I actually heard this once. Valentine’s Day, 1990, in a Mexican-styled restaurant in this town. After the hapless server called it out a few times, another server rushed over to her and whispered something in her ear, presumably telling her that she had fallen for a joke.

There is a sheriff in nearby Aiken County. His name is Mike Hunt. I’ve always wanted his campaign slogan to read “Mike Hunt IS Aiken.”

I used to call 911 and hang up. Boy howdy were the cops not happy when they found out who was doing it.

Yes, and they were sometimes fairly involved. My friend’s sister was older than us and would call people up soliciting money for made up charities. People in the neighborhood were surprisingly open to donating to Queers Have Rights. My friend would record the calls so even if I wasn’t around that day I got to listen.

I remember one upping each other. See who could keep it going the longest without running out of BS or cracking up, see who could thing of the next one that didn’t suck. I greatly admired the kid who came up with the idea of arranging fake children’s parties at McDonald’s.

We never got to the point of what (if I recall) was later called cactusing, that is, ordering strip-o-grams and two dozen pizzas for delivery to an unpopular teacher’s house or getting their mail forwarded to Belgium.
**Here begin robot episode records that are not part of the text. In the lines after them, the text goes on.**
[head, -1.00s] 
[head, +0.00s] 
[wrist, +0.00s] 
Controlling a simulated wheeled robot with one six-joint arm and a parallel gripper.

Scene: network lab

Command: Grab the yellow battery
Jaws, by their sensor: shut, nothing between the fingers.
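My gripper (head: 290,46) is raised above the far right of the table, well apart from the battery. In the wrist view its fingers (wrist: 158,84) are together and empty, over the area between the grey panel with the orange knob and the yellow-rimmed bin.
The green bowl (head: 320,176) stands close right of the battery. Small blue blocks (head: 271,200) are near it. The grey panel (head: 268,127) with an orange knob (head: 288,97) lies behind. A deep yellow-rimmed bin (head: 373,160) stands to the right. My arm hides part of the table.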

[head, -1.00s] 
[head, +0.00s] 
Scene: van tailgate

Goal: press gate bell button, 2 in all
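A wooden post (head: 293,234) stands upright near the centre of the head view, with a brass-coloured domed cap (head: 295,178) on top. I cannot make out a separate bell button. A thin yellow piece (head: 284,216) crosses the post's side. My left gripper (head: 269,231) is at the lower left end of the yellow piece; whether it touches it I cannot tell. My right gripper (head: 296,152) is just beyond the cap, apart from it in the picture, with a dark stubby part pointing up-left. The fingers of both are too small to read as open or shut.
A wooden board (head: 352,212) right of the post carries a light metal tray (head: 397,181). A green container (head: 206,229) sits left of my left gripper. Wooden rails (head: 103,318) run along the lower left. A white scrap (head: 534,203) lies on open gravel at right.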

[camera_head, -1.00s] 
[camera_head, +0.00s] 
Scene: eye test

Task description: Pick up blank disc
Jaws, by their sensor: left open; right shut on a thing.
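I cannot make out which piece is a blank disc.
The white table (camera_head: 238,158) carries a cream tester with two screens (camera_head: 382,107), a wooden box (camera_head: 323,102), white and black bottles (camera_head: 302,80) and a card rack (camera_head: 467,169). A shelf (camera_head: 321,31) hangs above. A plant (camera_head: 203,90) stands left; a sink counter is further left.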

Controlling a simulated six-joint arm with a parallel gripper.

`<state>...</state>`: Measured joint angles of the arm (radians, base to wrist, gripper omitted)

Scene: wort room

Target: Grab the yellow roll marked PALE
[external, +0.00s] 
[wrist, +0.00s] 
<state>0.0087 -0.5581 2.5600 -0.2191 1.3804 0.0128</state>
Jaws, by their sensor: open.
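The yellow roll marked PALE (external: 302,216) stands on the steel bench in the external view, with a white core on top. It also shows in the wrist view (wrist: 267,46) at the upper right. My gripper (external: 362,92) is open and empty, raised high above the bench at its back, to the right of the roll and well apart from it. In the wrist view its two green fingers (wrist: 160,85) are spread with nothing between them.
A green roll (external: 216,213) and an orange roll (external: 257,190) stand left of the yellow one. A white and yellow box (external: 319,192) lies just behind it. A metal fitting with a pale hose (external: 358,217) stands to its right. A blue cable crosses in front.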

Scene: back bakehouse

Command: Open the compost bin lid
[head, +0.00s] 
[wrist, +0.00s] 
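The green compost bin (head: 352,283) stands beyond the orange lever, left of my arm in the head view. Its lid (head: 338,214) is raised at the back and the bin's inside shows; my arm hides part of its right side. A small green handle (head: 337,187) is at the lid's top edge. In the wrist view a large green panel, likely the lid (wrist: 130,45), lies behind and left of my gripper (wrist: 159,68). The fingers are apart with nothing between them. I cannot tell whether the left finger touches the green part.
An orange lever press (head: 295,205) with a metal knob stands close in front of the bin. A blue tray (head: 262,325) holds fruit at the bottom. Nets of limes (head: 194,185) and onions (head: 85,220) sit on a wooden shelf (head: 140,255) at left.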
I’m glad, because by then you’re heading into antisocial freakdom.

It’s been years since I got a prank call; I assume because of caller ID. Does anyone still getting random kids calling up trying to be funny?

A webcomic called Wizzywig reminds me a bit of those days.

Oh yes, back in the seventies, in my early teens, there was a whole evening’s entertainment to by had with a phone box and a few 2p pieces. Hey, we had no video games, only three channels on TV, etc etc.

“Is Mr Wall there?”
“No…”
“Well is Mrs Wall there?”
“No… I think you have the wrong number…”
“So there’s no Walls there?”
“No…”
“HOW DOES YOUR ROOF STAY UP THEN!”

Much hysterical laughter. It was fun at the time.

I had a friend who would call people, pretending to be from the phone company. Then he would ask people to unscrew the mouth and ear pieces (old Bell-style phones). They would, and all the parts would fall out (if you ever unscrewed one you know). We’d roar with laughter and hang up. Sometimes we would record them on our cassette player and listen to it back for days.

We would call people and tell them we were with the city utilities department and that work was being done on the sewer system and to not flush their toilets that day.

We would call for pizzas and have them delivered to our neighbor. Then we would watch and laugh while the neighbor and delivery guy argued over the pizza. We did this 3 or 4 times and the pizza parlor never called to confirm the order.

Call and tell someone that I was with the phone company and we were blowing out the phone lines and to not hang up their phone for an hour.

Have a bunch of people call the same number and ask for a not very popular name. The usual response each time was XXXX does not live here. After 4 or 5 times, someone would call and say they were XXXX and wonder if anyone had called there for him.

I fudged the main house line together with my modem line so’s I could dial two numbers, flip a switch, and have 'em talk to each other while being recorded on an answerphone. (This was in 1985, before conference calling was generally available at home.)

I put this crude device to good use dialing pizza places with similar names and letting them puzzle it out. “Little Billy’s, can I help you?” “Little Johnny’s.” “This is Little Billy’s.” “Yes, can I help you?” and on and on.

We laughed so hard it hurt.

I was a pretty stupid kid and not very good at pranks; my calls were to the Operator who promptly disconnected our phone – only to reconnect and call back later when she knew my parents would be home to be told of my antics.

I was absolutely no good at prank phone calls, because I always started laughing BEFORE i could deliver the punch line.

My brothers were brilliant prank phone callers, and could stay totally serious, stringing people along for ages before delivering their joke.

Their first favorite joke was very similar to yours. It involved calling a bar/pub and asking “Is there a John there?” After the bartender called out “Anybody here named John,” he’d say, “Nope, there’s no John here.” And the punch line was “So what do you do, piss on the floor?”

“Hello, Kentucky Fried Chicken?”
“Yes, this is KFC”
“How large are your breasts?”

A friend of mine had an older brother who was a Telco installer. He built a do-it-yourself mini-telephone switch in his garage. We would make 3-way calls and connect operators from different parts of the country (by dialing, for example, 415-555-1212 and 212-555-1212). Then we’d put them on a speaker phone and listen as they tried to figure out how the hell they ended up talking to each other.

Oh, I loved that one! Only we’d just call a random number and ask for John and if they’d say we had the wrong number, we’d say, “Well then what the hell do you pee in, a Dixie-Cup?”

I’ve told these in ever thread about prank calls, but what the hell:
One time a friend and I got some guy’s answer machine. We left these messages that sounded like phone sex ads (“ooooh baby, I’m so horny for you, oh I’m naked right now, I need you sooooo bad!”) Then we left the name and numbers of these two girls we didn’t like.

And what about calling the bowling alley and asking them how much their balls weigh?

Oh, for the days before caller ID!!! Kids today don’t know what they’re missing!

When I lived in Indonesia in the 1970s, we would do a variation of the “Mike Hunt” thing at the American Club, as well as at different hotels. The American Club would announce phone calls for people, or to announce that someone’s taxi was at the front gate. The hotels would announce phone calls throughout the lobby.

Besides Mike Hunt, there was always Connie Lingers and Phil Hatio (cunnilingus and fellatio).

Good times, good times.

Is that from Tube Bar? I loved the Jerky Boys prank calls.